La Chanson de Sainte Foi d’Agen

Introduction

/XVI/

IV. – Description sommaire et date du manuscrit retrouvé1.

Ce manuscrit – qui porte actuellement la cote: Is. Vossii codex Latinus oct. n.º 60 dans la Bibliothèque de l’Université de Leide, et qui a été acquis par le gouvernement des Pays-Bas, avec la collection d’Isaac Vossius, après la mort de ce célèbre érudit (1689), – compte 29 feuillets de parchemin. Il est formé de deux cahiers, dont le premier comprend 13 feuillets, le second 16. Chaque cahier représente un manuscrit distinct. Le premier, provenant du célèbre monastère de Saint-Benoit-sur-Loire (cf. un ancien ex-libris, inscrit au fol. 13 vo: Hic est liber Sancti Benedicti...), ne nous intéresse pas2. Le second contient, du fol. 14 vo au fol. 23 ro, notre Chanson, transcrite à pleine ligne, sans titre et sans explicit; l’initiale du premier vers (L), pour laquelle une large place, à gauche des cinq premières lignes, avait été réservée, n’a pas été exécutée3. A la suite vient, du fol. 23 vo au fol. 28 ro, sans titre, un long extrait du récit latin de la découverte et de la translation à Vézelai des reliques de sainte Madeleine4.

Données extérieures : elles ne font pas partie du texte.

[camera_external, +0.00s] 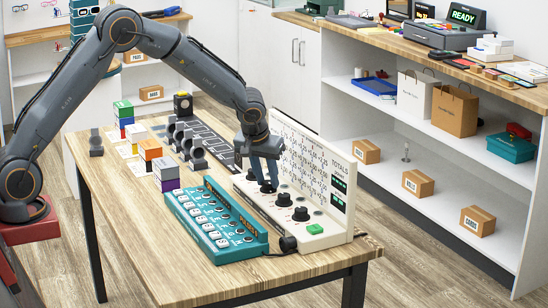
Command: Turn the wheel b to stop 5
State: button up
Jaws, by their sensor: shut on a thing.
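A white eye-test unit (318,242) stands on the wooden table, with a row of black wheels along its sloped top. An upright chart panel (318,170) headed TOTALS rises behind them. My gripper (267,183) points down and is shut on a black wheel (268,187) toward the far end of the row. Its fingers hide much of that wheel. Two more black wheels (284,200) (300,214) are free on the near side. The wheel letters and stop marks are too small to read, so I cannot tell which is wheel b.
A teal box (236,250) with white keys stands close to the left of the unit. Stacked colored blocks (167,174), dark grey stands (196,153) and cards lie farther left on the table (130,235). A green button (314,229) is at the unit's near end.

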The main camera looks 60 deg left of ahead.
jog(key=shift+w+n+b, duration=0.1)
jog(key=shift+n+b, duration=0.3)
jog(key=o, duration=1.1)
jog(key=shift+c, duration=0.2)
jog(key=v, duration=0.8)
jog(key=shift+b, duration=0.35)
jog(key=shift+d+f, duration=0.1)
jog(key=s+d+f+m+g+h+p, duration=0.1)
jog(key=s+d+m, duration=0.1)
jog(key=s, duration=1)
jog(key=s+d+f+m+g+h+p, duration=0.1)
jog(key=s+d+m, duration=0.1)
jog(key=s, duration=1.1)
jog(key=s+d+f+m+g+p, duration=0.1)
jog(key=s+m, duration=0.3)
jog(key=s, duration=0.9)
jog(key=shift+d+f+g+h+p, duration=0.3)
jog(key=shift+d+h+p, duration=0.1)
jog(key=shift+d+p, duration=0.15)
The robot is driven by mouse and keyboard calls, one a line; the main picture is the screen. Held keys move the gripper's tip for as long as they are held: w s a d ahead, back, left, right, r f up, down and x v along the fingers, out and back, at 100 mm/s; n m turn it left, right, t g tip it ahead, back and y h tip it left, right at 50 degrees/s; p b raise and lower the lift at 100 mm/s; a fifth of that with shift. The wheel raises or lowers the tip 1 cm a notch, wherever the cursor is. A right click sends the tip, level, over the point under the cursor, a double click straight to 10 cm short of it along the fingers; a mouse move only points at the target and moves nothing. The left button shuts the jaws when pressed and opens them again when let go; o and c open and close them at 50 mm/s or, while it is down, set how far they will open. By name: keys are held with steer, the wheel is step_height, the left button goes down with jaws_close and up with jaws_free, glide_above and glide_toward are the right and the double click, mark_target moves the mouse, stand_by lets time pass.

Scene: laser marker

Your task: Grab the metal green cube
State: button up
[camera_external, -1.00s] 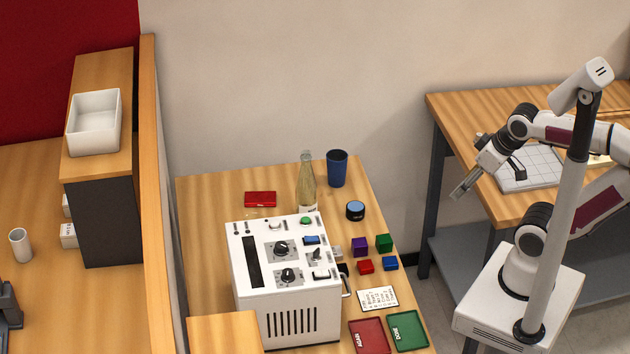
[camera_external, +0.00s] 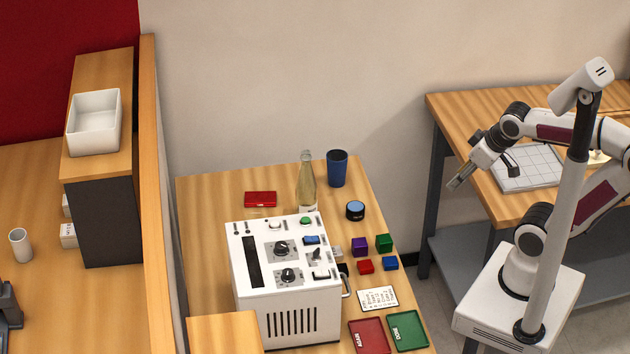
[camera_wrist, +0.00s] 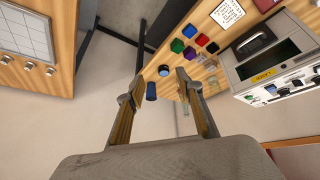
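The green cube (camera_external: 384,242) sits on the wooden table, right of the purple cube (camera_external: 359,246) and behind the blue cube (camera_external: 390,263). In the wrist view the green cube (camera_wrist: 177,46) shows small and far off, beyond the fingertips. My gripper (camera_external: 456,184) hangs in the air to the right of that table and above it, well apart from the cube. In the wrist view my gripper (camera_wrist: 158,85) has its two fingers spread apart with nothing between them.
A white laser machine (camera_external: 285,275) stands left of the cubes. A red cube (camera_external: 366,266), black round container (camera_external: 355,210), bottle (camera_external: 307,180) and blue cup (camera_external: 337,168) are near. Red (camera_external: 369,335) and green (camera_external: 407,331) trays lie in front. A gap separates the right-hand table (camera_external: 520,210).

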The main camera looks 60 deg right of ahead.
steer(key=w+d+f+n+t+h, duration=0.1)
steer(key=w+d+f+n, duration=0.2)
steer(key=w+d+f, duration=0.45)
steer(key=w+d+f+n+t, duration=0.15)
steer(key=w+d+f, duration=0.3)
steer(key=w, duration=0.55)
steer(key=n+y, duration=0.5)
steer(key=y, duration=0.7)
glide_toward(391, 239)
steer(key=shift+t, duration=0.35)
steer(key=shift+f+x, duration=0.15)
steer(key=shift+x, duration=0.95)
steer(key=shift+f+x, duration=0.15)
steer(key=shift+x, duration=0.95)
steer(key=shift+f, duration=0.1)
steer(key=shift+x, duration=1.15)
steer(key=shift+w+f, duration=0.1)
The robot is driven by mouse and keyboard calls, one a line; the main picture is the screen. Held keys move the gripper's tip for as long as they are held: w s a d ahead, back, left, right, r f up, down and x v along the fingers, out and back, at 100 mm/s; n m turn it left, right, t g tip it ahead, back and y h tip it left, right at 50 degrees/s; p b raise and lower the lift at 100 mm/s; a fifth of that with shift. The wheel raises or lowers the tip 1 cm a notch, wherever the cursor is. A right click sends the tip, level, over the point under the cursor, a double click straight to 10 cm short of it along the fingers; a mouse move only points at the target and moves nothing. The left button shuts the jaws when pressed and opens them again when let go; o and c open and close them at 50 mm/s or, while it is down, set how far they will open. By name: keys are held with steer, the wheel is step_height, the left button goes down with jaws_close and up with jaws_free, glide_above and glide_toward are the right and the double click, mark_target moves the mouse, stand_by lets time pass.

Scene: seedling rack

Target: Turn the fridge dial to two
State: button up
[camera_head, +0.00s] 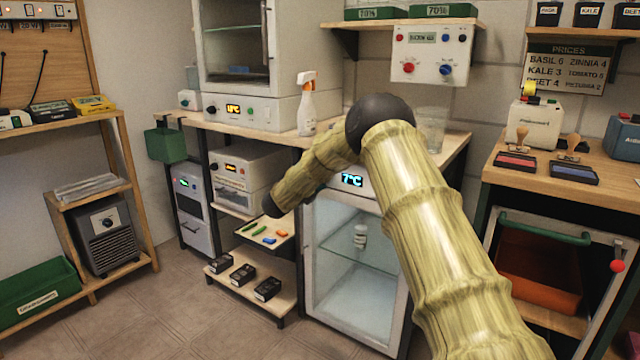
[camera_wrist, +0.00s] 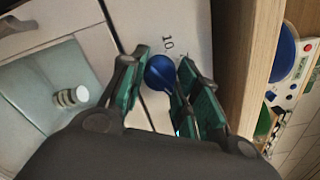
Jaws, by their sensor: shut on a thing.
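The fridge (camera_head: 312,262) has a glass door and a lit display (camera_head: 352,181) reading 7°C in the head view. In the wrist view, its blue round dial (camera_wrist: 160,73) sits on a pale panel with a printed "10" beside it; another mark is partly covered by a finger. My gripper (camera_wrist: 163,66) has its green-padded fingers on both sides of the dial, shut on it. The dial's exact setting cannot be read. In the head view the dial and my gripper are hidden behind my arm.
A wooden counter edge (camera_wrist: 252,50) runs close beside the gripper in the wrist view. A spray bottle (camera_head: 307,105) and a clear beaker (camera_head: 431,130) stand on the counter above the fridge. A white bottle (camera_head: 360,237) stands inside the fridge.

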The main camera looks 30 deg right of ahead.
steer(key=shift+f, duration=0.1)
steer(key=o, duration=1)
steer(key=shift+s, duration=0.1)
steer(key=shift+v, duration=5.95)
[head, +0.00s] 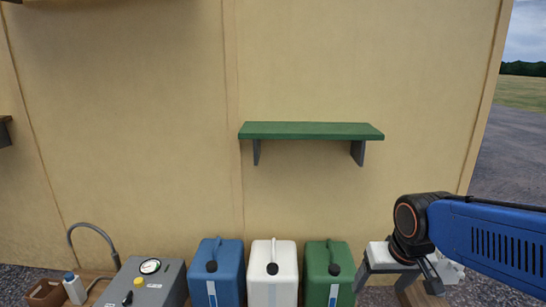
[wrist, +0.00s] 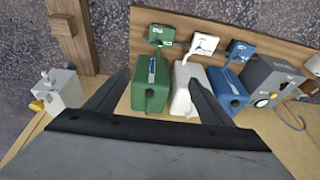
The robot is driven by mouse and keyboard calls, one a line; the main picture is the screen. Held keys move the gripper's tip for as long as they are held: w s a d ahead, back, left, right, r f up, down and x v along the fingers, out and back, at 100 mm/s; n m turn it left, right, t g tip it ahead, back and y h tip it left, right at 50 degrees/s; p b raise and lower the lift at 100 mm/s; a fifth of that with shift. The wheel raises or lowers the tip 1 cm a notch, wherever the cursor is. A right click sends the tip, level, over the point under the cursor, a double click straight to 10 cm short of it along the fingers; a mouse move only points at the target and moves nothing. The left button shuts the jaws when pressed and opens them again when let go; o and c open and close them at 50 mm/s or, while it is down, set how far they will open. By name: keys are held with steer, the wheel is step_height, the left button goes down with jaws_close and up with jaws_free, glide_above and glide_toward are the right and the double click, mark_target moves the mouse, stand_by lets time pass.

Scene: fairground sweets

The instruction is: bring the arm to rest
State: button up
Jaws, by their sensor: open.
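My blue arm (head: 490,238) reaches in from the right edge in the head view, bent down at its dark wrist joint. My gripper (head: 432,276) hangs below that joint, partly hidden, at the lower right. In the wrist view my gripper (wrist: 157,92) has its two dark fingers spread wide apart, with nothing held between them. The green canister (wrist: 150,88) and the white canister (wrist: 185,92) show beyond the fingers, apart from them as far as I can tell.
Blue (head: 216,272), white (head: 273,274) and green (head: 329,273) canisters stand in a row left of my gripper. A grey gauge box (head: 146,284) stands further left. A green shelf (head: 311,131) on the wall is empty. A small pale object (wrist: 62,90) sits left of my fingers.

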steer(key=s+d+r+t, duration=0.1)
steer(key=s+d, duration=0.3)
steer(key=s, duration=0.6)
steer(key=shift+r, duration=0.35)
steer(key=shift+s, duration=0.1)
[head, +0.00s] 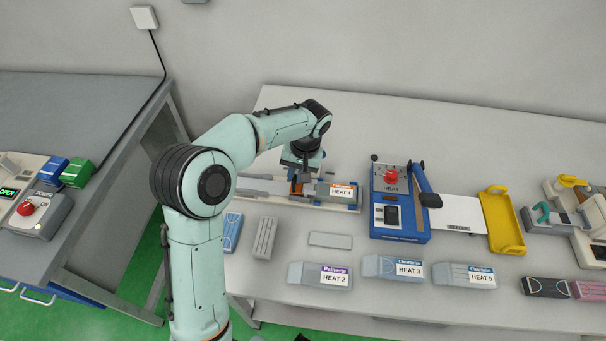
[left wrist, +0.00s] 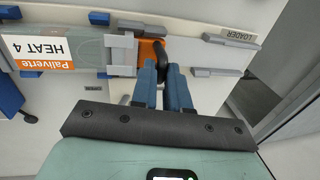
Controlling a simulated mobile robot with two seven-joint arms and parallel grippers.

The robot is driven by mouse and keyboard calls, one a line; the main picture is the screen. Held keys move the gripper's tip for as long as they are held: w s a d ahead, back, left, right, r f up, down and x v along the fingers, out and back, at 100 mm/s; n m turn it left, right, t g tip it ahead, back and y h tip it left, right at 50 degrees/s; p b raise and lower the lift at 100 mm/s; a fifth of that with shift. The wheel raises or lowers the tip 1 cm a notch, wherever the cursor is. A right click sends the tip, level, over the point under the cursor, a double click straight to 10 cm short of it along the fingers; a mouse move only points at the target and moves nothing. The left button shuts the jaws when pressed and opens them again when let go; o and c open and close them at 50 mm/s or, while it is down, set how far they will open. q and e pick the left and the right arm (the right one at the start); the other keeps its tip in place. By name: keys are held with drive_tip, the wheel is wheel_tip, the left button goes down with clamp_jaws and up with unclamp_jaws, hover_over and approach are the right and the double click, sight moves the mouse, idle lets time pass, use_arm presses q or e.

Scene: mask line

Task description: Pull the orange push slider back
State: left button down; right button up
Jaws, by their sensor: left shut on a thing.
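The orange push slider (head: 293,189) sits on the loader track (head: 257,187) at the back left of the table. It also shows in the left wrist view (left wrist: 150,50), against the end of a grey box labelled HEAT 4 (left wrist: 60,57). My left gripper (head: 299,183) reaches down over the slider. In the left wrist view its blue fingers (left wrist: 164,75) are close together on the dark handle of the slider; the fingers hide part of it. The HEAT 4 box also shows in the head view (head: 337,191), right of the slider. My right gripper is not in view.
A blue heat sealer (head: 400,225) stands right of the loader, with a white plate and a yellow tray (head: 502,220) beyond it. Boxes labelled HEAT 2 (head: 320,275), HEAT 3 (head: 393,267) and HEAT 5 (head: 464,275) lie along the front. A separate grey bench (head: 75,105) stands left.

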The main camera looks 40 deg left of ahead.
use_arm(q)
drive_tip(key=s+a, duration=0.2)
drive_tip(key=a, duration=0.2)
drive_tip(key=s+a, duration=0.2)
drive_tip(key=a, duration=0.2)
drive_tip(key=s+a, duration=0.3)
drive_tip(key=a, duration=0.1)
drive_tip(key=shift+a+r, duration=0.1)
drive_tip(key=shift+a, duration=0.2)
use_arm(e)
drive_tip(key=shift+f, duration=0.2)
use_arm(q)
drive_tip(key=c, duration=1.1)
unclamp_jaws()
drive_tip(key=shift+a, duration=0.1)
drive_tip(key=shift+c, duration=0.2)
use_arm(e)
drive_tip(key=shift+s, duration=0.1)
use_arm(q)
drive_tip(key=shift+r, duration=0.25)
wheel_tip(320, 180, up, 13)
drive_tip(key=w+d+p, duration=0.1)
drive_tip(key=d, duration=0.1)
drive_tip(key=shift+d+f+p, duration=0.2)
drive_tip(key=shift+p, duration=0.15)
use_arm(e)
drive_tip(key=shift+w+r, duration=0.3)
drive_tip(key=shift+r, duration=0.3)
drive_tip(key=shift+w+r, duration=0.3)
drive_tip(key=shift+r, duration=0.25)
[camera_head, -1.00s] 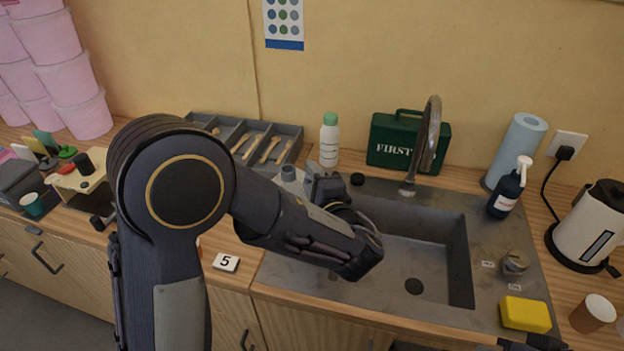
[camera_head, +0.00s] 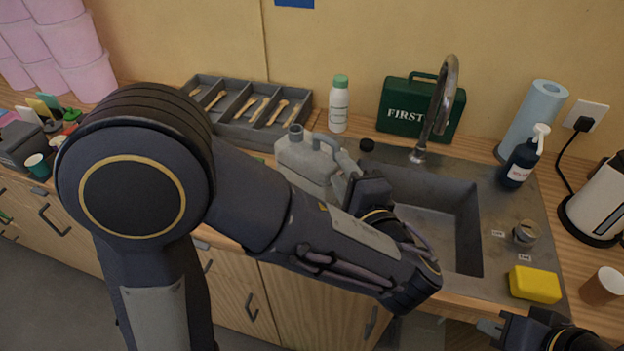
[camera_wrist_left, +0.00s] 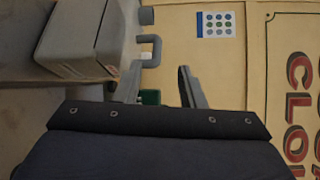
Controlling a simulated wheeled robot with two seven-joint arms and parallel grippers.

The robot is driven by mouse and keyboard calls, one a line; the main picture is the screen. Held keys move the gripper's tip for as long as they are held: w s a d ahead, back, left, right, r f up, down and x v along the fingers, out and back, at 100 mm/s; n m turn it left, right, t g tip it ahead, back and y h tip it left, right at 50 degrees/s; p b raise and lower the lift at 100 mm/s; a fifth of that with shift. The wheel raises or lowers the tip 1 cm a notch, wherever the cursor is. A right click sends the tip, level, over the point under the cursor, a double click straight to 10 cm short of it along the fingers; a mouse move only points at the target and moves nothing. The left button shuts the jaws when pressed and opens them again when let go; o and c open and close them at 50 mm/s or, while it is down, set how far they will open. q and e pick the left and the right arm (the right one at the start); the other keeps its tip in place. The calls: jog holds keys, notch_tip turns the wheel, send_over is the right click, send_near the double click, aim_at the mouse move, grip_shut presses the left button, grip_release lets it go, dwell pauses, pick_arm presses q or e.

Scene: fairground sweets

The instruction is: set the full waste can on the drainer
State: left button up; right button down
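The waste can (camera_head: 308,160) is a grey can with a spout and a looped handle. It stands to the left of the sink basin, partly hidden by my left arm. What lies under its base is hidden. In the left wrist view, the can (camera_wrist_left: 85,35) is at the upper left. My left gripper (camera_wrist_left: 160,85) is open, its fingers apart, with the can's handle near the tips. I cannot tell whether a finger touches it. The drainer appears to be part of the steel sink top (camera_head: 490,185); its left part is hidden. My right gripper (camera_head: 490,328) is partly in view at bottom right.
Behind the can are a cutlery tray (camera_head: 235,125), a white bottle (camera_head: 338,105) and a green first aid box (camera_head: 410,105). The tap (camera_head: 440,110) rises behind the basin. A soap bottle (camera_head: 520,165) and yellow sponge (camera_head: 534,284) are on the right.

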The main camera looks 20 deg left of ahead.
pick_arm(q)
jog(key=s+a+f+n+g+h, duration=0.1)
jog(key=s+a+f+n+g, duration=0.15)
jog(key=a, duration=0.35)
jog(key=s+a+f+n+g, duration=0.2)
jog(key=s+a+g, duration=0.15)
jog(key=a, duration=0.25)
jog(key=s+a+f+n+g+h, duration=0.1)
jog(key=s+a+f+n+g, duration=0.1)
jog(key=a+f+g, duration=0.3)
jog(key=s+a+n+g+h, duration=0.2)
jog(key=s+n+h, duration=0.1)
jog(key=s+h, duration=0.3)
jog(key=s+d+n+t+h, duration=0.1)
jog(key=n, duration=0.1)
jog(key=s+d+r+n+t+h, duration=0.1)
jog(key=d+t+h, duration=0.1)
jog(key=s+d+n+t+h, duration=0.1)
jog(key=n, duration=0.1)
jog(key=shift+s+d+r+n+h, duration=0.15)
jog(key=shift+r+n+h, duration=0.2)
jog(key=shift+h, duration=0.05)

/XVII/ Bien que, par suite d’un grattage, aucun ex-libris ne nous ren­ seigne expressément sur le premier possesseur du second cahier, il est possible que, comme le premier, ce cahier vienne de Saint-Benoît-sur-Loire. On lit, en effet, en tête du feuillet 14 ro, non seulement la signature: P. Pithou (qui suffit à établir l’identité du manuscrit de Leide et du manuscrit utilisé par Fauchet), mais, immédiatement au-dessous, cette note, écrite par Pithou lui-même: Monsr Daniel me l’a donné a Paris. 1577. Et il est notoire que Pierre Daniel avait recueilli à Orléans quelques épaves de la bibliothèque de Saint-Benoît-sur-Loire, pillée par les Huguenots,

Sur le même feuillet, transformé en feuillet de garde au xvie siècle, et du même côté, entre les lignes 9 et 10, qui sont d’une écriture identique à celle du copiste de notre Chanson1, on lit cette note (écrite, probablement, soit par Daniel, soit par Vossius): Liber ignotæ mihi linguæ. Plus bas, après la fin de la prose, dans l’espace laissé blanc par l’ancien copiste, Pithou a écrit: Ste Foy d’Agen2, et, au-dessous, cette date: 1578. Plus récemment, une main inconnue a utilisé le reste du blanc pour y copier, en forts caractères, le titre d’une édition des Œuvres d’Auzias March3: Les obres del Valen caualler || et elegantissimo poeta Catalan || Ausias March || imprimida en Barcelona en || casa de Claud. Bornal || 1562.

A quelle époque remonte l’écriture de notre texte ? En prenant à la lettre l’expression « il n’y a guieres moins de cinq cens ans », dont se sert Fauchet en 1581, on obtient la date de 1081. Et telle est encore la vérité, ou peu s’en faut, dans l’état actuel de nos connaissances paléographiques.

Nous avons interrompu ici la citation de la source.